BALTIMORE, Md. — U.S. District Judge J. Frederick Motz sentenced Kamran Ashfaq Malik, 35, of Upper Marlboro, Maryland Monday to two years in prison, followed by five years of supervised release, for unlawfully exporting semi-automatic rifles, parts and accessories to Pakistan.

Malik owned and operated a pizza shop in Upper Marlboro, and maintained a second residence in Lahore, Pakistan. Co-defendant Waleeb Aftab worked at the pizza shop. According to Malik’s plea agreement, between September and October 2012, Malik purchased, or caused to be purchased, approximately 48 AR-15 100 round dual drum magazines from various firearms and related accessories dealers.
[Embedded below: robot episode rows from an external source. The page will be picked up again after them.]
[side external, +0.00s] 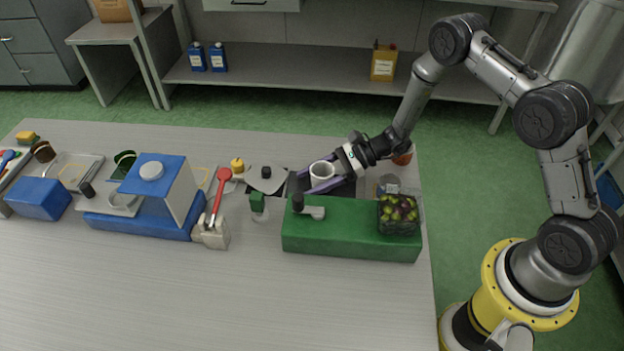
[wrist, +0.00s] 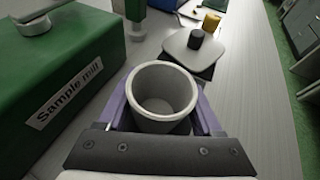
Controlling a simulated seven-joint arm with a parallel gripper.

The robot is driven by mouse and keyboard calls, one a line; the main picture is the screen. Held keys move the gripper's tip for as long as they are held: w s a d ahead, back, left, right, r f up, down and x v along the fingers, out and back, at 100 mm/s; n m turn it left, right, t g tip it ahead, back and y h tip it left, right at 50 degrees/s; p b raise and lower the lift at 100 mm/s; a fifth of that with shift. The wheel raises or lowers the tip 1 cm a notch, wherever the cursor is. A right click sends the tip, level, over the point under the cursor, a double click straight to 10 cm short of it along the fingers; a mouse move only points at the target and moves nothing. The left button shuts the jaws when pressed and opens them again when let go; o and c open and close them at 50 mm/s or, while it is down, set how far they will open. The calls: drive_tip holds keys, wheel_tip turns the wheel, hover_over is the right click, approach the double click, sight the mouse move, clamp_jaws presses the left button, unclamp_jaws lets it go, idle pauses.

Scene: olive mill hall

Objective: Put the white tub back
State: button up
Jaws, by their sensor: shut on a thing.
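The white tub (side external: 322,170) is a round, open-topped cup. It stands upright between the purple fingers of my gripper (side external: 315,180), behind the green sample mill (side external: 345,241). In the wrist view the tub (wrist: 140,94) is seen from above and looks empty, with a finger of my gripper (wrist: 162,108) on each side. My gripper is shut on it. The tub's underside is hidden, so I cannot tell whether it touches the surface below. The mill, labelled "Sample mill", is to the left in the wrist view (wrist: 90,70).
A clear basket of olives (side external: 399,216) sits on the mill's right end. A pale plate with a black knob (side external: 266,185) lies left of the tub, near a small yellow object (side external: 237,165). A blue machine (side external: 145,226) stands further left. The table front (side external: 300,310) is clear.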

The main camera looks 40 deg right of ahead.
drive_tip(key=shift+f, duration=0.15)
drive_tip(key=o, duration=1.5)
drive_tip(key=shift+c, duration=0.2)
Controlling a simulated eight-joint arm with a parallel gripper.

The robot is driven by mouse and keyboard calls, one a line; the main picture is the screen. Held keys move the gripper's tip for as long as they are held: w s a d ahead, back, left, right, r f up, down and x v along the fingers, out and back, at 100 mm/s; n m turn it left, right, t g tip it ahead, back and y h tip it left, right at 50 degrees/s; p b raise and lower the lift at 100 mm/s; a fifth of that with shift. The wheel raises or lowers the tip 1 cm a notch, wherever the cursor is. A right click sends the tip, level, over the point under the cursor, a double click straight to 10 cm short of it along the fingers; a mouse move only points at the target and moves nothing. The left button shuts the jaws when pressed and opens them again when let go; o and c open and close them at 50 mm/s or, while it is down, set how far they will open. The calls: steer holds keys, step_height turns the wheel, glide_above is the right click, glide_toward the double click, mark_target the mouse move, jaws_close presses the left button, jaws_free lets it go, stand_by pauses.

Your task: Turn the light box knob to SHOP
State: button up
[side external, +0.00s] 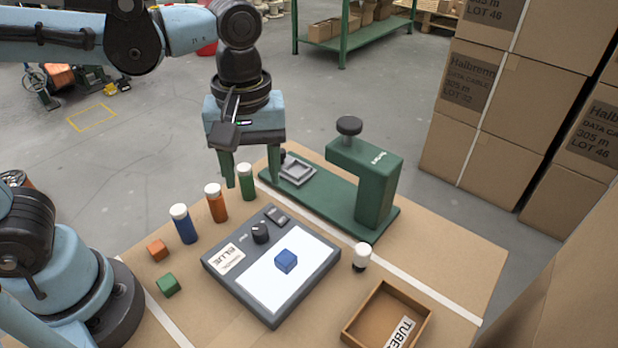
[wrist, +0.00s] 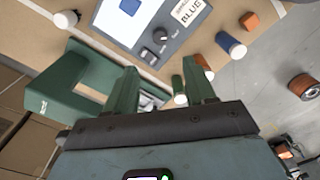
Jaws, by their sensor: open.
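The light box (side external: 265,290) lies flat on the table with a glowing white panel and a grey frame. Its black round knob (side external: 260,232) sits on the upper-left part of the frame; it also shows in the wrist view (wrist: 160,36). Small marking beside the knob is too small to read, so I cannot tell its setting. A small switch (side external: 277,216) is beside the knob. My gripper (side external: 252,184) is open and empty, above and beyond the knob, near the green tube. In the wrist view its fingers (wrist: 160,68) are apart, with the knob ahead of them.
A green press (side external: 378,165) stands behind.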

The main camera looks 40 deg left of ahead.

In order to take advantage of the lack of magazine capacity restrictions in Virginia, some of the purchases were made by Malik under the name, Virginia address and bank account of an associate. In other instances Malik provided a false commercial shipping address in Springfield, Virginia.

“Exporting restricted items, such as firearms and firearm components, without the permission of the U.S. government is a crime,” said Ivan Arvelo, acting special agent in charge, Baltimore, U.S. Immigration and Customs Enforcement (ICE) Homeland Security Investigations (HSI). “Stopping the illegal export of firearms, arms components and other sensitive military technology is a high priority for HSI.” Acting Special Agent in Charge Arvelo added, “We will continue to pursue those who would break export law in order to prevent terrorist groups and others from illegally obtaining military products and sensitive technology from the United States.”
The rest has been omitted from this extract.